Reputation: 362786
The docs incorrectly claim that
Objects which are instances of user-defined classes are hashable by default; they all compare unequal (except with themselves), and their hash value is their
id()
Although I recall this being correct once, such objects hashing equal to their id is apparently not true in current versions of python (v2.7.10, v3.5.0).
>>> class A:
... pass
...
>>> a = A()
>>> hash(a)
-9223372036578022804
>>> id(a)
4428048072
In another part of the docs it's said that the hash is derived from the id.
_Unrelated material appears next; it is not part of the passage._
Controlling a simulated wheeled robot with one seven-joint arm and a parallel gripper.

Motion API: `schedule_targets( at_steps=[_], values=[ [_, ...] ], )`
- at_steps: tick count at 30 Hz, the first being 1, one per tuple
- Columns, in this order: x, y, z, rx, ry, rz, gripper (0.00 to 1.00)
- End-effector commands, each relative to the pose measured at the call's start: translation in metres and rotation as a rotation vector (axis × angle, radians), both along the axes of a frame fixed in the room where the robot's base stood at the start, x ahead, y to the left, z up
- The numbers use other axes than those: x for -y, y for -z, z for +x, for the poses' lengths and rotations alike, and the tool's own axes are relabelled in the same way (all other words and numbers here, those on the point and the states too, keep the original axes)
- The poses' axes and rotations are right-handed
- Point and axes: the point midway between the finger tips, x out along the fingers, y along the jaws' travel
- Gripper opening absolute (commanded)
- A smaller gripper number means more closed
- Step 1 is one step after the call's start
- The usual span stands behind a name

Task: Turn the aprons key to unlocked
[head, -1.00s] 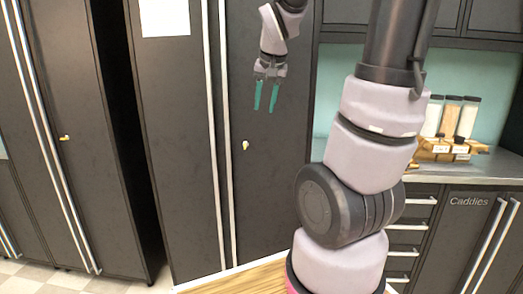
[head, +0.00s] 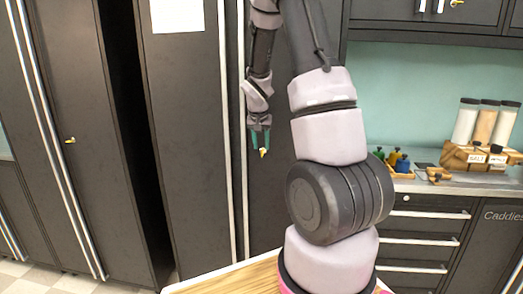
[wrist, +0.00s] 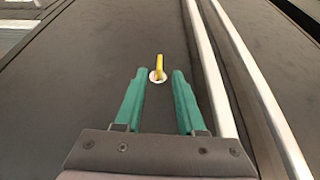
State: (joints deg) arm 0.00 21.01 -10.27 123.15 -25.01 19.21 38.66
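A small yellow key (wrist: 160,68) stands out of a round pale lock plate (wrist: 157,76) on a dark cabinet door. In the wrist view the key lies beyond the fingertips and between their lines. My gripper (wrist: 159,76) has two green fingers, open and with nothing between them. In the head view my gripper (head: 260,130) is in front of the tall middle cabinet, and the key (head: 263,153) shows just below its fingertips. I cannot read which cabinet this is from any label.
Long vertical silver handles (head: 232,150) run close to the left of the lock in the head view. Another cabinet at left has its own yellow key (head: 70,140). A counter (head: 440,184) with tubes and small bottles stands at right. A wooden surface (head: 225,280) is below.

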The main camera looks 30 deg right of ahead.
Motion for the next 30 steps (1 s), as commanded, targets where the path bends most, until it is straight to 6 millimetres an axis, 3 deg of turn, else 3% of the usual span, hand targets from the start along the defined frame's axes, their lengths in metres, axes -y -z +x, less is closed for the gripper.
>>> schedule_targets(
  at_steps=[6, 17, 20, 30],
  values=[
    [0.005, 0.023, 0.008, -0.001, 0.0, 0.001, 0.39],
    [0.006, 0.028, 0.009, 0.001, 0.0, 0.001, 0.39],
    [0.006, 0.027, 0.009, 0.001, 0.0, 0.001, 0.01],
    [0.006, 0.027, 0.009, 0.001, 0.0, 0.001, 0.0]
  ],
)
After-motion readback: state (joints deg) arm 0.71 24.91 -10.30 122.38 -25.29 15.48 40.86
When/why did the implementation change, and how is the number returned by hash "derived from" the id now?
Upvotes: 4
Views: 1453
Reputation: 1122222
This changed in 2009, as a result of issue #5186; the usual id()
values caused too many collisions:
In the issue 5169 discussion, Antoine Pitrou suggested that for an object
x without a `__hash__` method, `id()/8` might be a better hash value than
`id()`, since dicts use the low order bits of the hash as initial key, and
the 3 lowest bits of an `id()` will always be zero.
The current implementation takes the id and rotates it to produce a more varying value:
long
_Py_HashPointer(void *p)
{
long x;
size_t y = (size_t)p;
/* bottom 3 or 4 bits are likely to be 0; rotate y by 4 to avoid
excessive hash collisions for dicts and sets */
y = (y >> 4) | (y << (8 * SIZEOF_VOID_P - 4));
x = (long)y;
if (x == -1)
x = -2;
return x;
}
This resulted in a 14% to 34% speedup, depending on the test performed.
The glossary is simply out of date; I see you already opened an issue with the project.
Upvotes: 2
Reputation: 2884
The relevant function appears to be:
Py_hash_t
_Py_HashPointer(void *p)
{
Py_hash_t x;
size_t y = (size_t)p;
/* bottom 3 or 4 bits are likely to be 0; rotate y by 4 to avoid
excessive hash collisions for dicts and sets */
y = (y >> 4) | (y << (8 * SIZEOF_VOID_P - 4));
x = (Py_hash_t)y;
if (x == -1)
x = -2;
return x;
}
(that code comes from here, and is then used to be the tp_hash
slot in type
here.) The comment there seems to give a reason for not using the pointer (which is the same thing as the id
) directly. Indeed, the commit that introduced that change to the function is here, and states that the reason for the change is:
Issue #5186: Reduce hash collisions for objects with no hash method by rotating the object pointer by 4 bits to the right.
which refers to this issue, which explains more why the change was made.
Upvotes: 6